▸ **WRITTEN REQUEST**
Reproduce the material word for word; the images stay out.

※ ※ ※

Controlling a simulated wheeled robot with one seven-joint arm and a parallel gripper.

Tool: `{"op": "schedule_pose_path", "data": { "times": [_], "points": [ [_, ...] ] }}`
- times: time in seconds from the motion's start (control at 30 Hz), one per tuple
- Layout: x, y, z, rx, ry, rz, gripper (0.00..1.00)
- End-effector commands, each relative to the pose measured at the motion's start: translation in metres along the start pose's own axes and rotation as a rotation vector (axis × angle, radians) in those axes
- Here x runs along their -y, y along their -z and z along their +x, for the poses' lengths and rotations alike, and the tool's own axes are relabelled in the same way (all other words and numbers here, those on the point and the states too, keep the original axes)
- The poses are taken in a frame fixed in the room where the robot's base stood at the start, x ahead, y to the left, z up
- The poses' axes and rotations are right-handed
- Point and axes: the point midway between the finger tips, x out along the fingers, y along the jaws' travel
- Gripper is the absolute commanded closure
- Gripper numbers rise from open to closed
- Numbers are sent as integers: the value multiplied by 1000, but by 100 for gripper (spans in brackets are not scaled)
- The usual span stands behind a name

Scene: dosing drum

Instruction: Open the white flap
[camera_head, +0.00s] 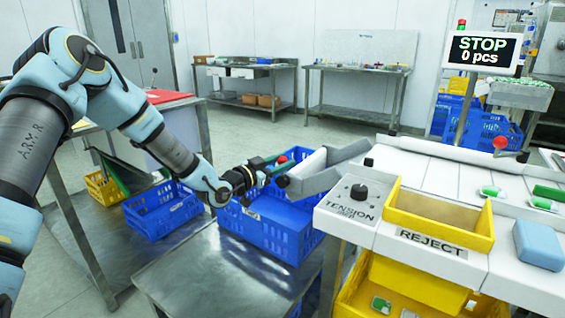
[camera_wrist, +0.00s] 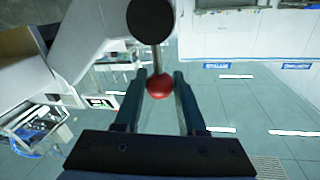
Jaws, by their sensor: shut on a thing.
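The white flap (camera_head: 308,163) stands tilted at the end of a grey chute (camera_head: 328,176), above a blue crate, in the head view. A pale panel beside the lever in the wrist view (camera_wrist: 88,35) seems to be part of the flap or chute. A red ball knob (camera_wrist: 159,86) sits on a thin metal rod running from a black round hub (camera_wrist: 150,18). My gripper (camera_wrist: 160,80) is shut on the red knob, one finger on each side. In the head view, the knob (camera_head: 282,159) shows at the tip of my gripper (camera_head: 274,166), just left of the flap.
The blue crate (camera_head: 262,243) stands on a steel table below my gripper. A tension dial box (camera_head: 352,198) and a yellow reject tray (camera_head: 440,218) are at the right. A screen (camera_head: 483,52) reads STOP, 0 pcs. Another blue crate (camera_head: 165,222) is at the left.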

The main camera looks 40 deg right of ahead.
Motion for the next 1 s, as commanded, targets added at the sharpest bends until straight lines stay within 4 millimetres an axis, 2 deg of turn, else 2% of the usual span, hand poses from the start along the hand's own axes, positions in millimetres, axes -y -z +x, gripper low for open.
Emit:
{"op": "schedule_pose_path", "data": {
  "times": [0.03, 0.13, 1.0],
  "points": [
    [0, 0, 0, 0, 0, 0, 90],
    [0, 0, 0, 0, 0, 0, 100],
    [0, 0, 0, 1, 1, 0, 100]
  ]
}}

※ ※ ※

▸ **OUTPUT BELOW**
Controlling a simulated wheeled robot with one seven-joint arm and a parallel gripper.

Tool: `{"op": "schedule_pose_path", "data": { "times": [_], "points": [ [_, ...] ] }}`
- times: time in seconds from the motion's start (control at 30 Hz), one per tuple
- Layout: x, y, z, rx, ry, rz, gripper (0.00..1.00)
- End-effector commands, each relative to the pose measured at the motion's start: translation in metres along the start pose's own axes and rotation as a rotation vector (axis × angle, radians) in those axes
- Here x runs along their -y, y along their -z and z along their +x, for the poses' lengths and rotations alike, and the tool's own axes are relabelled in the same way (all other words and numbers here, those on the point and the states too, keep the original axes)
- The poses are taken in a frame fixed in the room where the robot's base stood at the start, x ahead, y to the left, z up
- The poses' axes and rotations are right-handed
- Point and axes: the point midway between the finger tips, x out along the fingers, y along the jaws' travel
- Gripper is the absolute commanded closure
- Gripper numbers rise from open to closed
- Numbers are sent as integers: the value multiplied by 1000, but by 100 for gripper (spans in brackets are not scaled)
- The usual span stands behind a name

Scene: dosing drum

Instruction: Open the white flap
[camera_head, +0.00s] 
[camera_wrist, +0.00s] 
Jaws, by their sensor: shut on a thing.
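The white flap (camera_head: 308,163) stands tilted at the end of a grey chute (camera_head: 328,176), above a blue crate, in the head view. A pale panel beside the lever in the wrist view (camera_wrist: 88,35) seems to be part of the flap or chute. A red ball knob (camera_wrist: 159,86) sits on a thin metal rod running from a black round hub (camera_wrist: 150,18). My gripper (camera_wrist: 160,80) is shut on the red knob, one finger on each side. In the head view, the knob (camera_head: 282,159) shows at the tip of my gripper (camera_head: 274,166), just left of the flap.
The blue crate (camera_head: 262,243) stands on a steel table below my gripper. A tension dial box (camera_head: 352,198) and a yellow reject tray (camera_head: 440,218) are at the right. A screen (camera_head: 483,52) reads STOP, 0 pcs. Another blue crate (camera_head: 165,222) is at the left.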

The main camera looks 40 deg right of ahead.
Motion for the next 1 s, as commanded, targets added at the sharpest bends until straight lines stay within 4 millimetres an axis, 2 deg of turn, else 2% of the usual span, hand poses from the start along the hand's own axes, positions in millimetres, axes -y -z +x, gripper low for open.
Emit:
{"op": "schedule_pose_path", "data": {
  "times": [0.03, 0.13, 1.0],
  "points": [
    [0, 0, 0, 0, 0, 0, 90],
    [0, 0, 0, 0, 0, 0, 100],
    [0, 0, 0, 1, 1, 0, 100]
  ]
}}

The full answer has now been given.